As to the sixth factor, “PMG does not contend [Ms.] Mattsson has presently violated any orders of the Court nor do they in any way intend to cast aspersions on the good faith of [her] counsel.” (ECF No. 97 at 15 n.3). The Court affords no credibility to PMG's subsequent attempt in its Reply to backtrack on this concession by describing Ms. Mattsson's amendments to her pleadings and requests for judicial intervention on discovery disputes as “vexatious conduct[.]” (ECF No. 113 at 10-13). PMG still does not (and cannot) point to a Court order with which Ms. Mattsson has failed to comply. Ms. Mattsson is therefore distinguishable from the litany of plaintiffs who were ordered to post a bond because their past non-compliance with court orders evidenced poor likelihood of compliance with any future court orders to pay defendants' attorneys' fees and costs. See, e.g., Sands, 2019 WL 5395602, at *2 (finding that plaintiff's noncompliance with prior court orders provided “reason to doubt” his compliance with order to pay defendant's attorneys' fees and costs); see Rice, 2019 WL 2865210, at *3 (finding that history of sanctions imposed on plaintiff's counsel weighed in favor of imposing bond on plaintiff); see also Beautiful Jewellers, 2008 WL 2876508, at *3-4 (imposing bond where plaintiff conceded that “its compliance with several [] discovery orders ha[d] been less than perfect” and court found that plaintiff had caused discovery to “proceed[] at a snail's pace”); see also Selletti I, 173 F.R.D. at 103 (imposing a bond and sanctions of $5,000 for “repeatedly and wilfully violat[ing] [the court's] discovery orders”). None of the behavior described in these cases has occurred in this action, and PMG has not provided any grounds to justify a concern that Ms. Mattsson or her counsel “will evade court orders, or not proceed with this litigation prudently.” Rice, 2019 WL 2865210, at *3.

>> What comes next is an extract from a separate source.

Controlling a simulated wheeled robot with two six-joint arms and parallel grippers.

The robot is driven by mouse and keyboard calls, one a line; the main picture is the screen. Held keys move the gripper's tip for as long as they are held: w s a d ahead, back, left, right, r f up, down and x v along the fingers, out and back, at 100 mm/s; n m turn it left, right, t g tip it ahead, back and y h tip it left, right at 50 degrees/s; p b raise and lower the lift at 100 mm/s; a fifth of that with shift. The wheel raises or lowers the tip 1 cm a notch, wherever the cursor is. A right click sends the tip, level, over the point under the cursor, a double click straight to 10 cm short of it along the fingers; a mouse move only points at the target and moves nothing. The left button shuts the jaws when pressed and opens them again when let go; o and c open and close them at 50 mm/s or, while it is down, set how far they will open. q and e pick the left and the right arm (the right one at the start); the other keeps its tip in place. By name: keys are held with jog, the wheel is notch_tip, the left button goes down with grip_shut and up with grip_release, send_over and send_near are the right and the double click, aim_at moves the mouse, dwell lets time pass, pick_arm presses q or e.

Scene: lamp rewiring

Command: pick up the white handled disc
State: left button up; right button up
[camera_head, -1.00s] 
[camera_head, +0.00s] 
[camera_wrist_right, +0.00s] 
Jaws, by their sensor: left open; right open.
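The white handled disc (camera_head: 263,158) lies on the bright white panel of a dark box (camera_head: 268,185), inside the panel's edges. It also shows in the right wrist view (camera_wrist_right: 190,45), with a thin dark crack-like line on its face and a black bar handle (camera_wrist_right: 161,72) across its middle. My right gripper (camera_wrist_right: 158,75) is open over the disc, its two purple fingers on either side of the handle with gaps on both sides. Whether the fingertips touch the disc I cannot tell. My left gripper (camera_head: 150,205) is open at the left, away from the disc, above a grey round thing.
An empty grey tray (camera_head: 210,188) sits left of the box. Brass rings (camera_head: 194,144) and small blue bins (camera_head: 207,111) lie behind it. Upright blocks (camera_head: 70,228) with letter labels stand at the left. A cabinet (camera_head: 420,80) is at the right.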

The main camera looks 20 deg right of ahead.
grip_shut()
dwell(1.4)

The Court finds that the balance of factors under Rule 54.2 weighs against PMG, and therefore declines to require Ms. Mattsson to post a bond.
IV.CONCLUSION
For the reasons set forth above, PMG's Motion for an order requiring Ms. Mattsson to post a bond is DENIED. The Clerk of the Court is respectfully directed to close ECF No. 96.
SO ORDERED.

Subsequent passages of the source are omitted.